Manipulation episode records:

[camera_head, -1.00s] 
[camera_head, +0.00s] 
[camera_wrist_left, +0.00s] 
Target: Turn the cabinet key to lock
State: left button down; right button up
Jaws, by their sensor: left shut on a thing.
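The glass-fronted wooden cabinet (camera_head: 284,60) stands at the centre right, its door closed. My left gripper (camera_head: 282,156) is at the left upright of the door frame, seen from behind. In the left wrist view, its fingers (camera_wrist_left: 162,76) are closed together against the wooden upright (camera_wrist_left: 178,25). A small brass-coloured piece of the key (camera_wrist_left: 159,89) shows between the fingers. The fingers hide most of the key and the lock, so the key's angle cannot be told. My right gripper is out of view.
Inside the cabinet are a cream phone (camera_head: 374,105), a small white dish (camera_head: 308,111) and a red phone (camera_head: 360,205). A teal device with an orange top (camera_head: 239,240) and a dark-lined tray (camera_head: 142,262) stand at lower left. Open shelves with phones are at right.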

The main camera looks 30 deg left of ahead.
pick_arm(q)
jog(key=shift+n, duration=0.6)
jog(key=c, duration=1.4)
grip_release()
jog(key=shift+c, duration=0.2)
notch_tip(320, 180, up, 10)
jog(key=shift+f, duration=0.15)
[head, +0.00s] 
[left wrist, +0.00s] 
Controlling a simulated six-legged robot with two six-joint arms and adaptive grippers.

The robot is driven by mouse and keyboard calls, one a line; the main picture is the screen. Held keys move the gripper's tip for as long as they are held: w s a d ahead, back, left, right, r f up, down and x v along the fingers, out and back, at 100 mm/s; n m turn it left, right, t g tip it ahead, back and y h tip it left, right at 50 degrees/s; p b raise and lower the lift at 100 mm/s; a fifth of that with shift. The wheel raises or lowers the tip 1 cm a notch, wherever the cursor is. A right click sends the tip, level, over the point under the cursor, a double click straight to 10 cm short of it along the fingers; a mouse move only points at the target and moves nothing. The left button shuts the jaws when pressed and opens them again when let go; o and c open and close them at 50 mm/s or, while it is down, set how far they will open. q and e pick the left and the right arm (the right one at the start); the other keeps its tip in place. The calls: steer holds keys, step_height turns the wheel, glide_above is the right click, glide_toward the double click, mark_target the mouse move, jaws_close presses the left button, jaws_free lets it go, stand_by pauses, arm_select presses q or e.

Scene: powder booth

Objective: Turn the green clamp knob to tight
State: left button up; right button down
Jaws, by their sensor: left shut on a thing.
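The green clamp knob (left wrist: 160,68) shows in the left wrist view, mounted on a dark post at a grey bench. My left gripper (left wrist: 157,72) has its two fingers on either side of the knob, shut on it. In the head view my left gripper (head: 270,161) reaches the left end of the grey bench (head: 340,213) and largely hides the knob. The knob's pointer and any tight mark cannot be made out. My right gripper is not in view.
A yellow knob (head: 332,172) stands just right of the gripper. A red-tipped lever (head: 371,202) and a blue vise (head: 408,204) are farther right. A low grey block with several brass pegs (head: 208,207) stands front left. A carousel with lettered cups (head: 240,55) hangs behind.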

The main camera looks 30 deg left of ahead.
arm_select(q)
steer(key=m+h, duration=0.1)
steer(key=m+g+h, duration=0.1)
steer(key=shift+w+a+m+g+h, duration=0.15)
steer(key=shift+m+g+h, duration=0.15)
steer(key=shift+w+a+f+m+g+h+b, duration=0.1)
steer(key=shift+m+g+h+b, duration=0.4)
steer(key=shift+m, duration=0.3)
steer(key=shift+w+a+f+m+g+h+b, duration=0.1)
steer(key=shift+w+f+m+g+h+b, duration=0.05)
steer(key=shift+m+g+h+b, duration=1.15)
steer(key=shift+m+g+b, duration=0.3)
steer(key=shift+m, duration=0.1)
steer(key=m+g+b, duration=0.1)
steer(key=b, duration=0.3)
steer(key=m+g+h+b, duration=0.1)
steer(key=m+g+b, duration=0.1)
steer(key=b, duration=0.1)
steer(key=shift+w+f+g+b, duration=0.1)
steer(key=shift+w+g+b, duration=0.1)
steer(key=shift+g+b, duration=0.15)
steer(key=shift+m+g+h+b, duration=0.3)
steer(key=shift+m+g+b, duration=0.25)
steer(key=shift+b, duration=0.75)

==

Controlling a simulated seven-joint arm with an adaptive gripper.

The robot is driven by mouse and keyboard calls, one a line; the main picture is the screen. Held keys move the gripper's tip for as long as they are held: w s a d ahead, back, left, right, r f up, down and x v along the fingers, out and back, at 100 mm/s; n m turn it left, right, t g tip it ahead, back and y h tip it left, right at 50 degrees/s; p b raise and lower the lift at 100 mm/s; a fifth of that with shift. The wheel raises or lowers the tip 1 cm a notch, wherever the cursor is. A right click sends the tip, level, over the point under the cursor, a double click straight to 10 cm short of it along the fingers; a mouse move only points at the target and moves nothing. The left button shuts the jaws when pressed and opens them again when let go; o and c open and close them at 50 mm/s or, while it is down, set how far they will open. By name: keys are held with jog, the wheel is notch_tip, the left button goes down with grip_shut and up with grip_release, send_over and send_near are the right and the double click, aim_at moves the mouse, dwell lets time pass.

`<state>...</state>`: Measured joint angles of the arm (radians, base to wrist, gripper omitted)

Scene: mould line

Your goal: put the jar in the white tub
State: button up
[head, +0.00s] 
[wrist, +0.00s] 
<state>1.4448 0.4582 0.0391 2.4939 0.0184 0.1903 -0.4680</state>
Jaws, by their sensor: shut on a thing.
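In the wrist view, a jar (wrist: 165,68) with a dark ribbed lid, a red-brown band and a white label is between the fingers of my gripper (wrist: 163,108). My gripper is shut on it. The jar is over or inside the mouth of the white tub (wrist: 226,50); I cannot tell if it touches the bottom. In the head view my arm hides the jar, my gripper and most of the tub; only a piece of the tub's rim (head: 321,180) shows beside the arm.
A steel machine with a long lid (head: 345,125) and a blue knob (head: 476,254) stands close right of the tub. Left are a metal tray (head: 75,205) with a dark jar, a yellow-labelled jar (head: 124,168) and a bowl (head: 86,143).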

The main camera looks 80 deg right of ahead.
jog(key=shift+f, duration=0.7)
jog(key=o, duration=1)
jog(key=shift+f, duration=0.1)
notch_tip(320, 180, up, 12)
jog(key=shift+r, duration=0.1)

---

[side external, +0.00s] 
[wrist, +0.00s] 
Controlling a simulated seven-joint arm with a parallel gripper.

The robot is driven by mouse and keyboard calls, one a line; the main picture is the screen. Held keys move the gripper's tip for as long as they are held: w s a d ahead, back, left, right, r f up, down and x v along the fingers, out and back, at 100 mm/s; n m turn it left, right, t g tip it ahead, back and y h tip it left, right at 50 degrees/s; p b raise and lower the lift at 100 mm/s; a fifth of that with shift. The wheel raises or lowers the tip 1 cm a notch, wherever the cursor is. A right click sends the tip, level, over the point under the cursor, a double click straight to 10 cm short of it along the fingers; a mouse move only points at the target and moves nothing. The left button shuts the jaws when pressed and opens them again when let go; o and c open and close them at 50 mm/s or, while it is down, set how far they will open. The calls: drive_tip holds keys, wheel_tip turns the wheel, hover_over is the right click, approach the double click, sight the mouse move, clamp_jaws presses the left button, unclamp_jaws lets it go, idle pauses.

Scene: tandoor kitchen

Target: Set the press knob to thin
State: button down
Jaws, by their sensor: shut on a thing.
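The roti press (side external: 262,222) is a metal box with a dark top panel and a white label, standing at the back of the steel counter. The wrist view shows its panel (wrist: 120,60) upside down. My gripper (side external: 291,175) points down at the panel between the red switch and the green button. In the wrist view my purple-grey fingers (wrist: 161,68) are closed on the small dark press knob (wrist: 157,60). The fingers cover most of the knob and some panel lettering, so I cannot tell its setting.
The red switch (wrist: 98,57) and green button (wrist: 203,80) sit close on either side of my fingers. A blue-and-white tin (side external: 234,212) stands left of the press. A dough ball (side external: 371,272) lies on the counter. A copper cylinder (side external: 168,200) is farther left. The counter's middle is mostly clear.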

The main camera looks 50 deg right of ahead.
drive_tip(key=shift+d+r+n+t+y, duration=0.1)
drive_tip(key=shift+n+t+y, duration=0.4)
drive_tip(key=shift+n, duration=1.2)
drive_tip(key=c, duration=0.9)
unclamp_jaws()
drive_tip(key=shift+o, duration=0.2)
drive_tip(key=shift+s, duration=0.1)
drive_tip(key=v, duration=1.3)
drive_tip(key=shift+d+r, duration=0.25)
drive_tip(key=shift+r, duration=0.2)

> [Directions]: Find the word "seven" in the records and pull out each line that has it.

> [Worked solution]:
Controlling a simulated seven-joint arm with an adaptive gripper.
Controlling a simulated seven-joint arm with a parallel gripper.

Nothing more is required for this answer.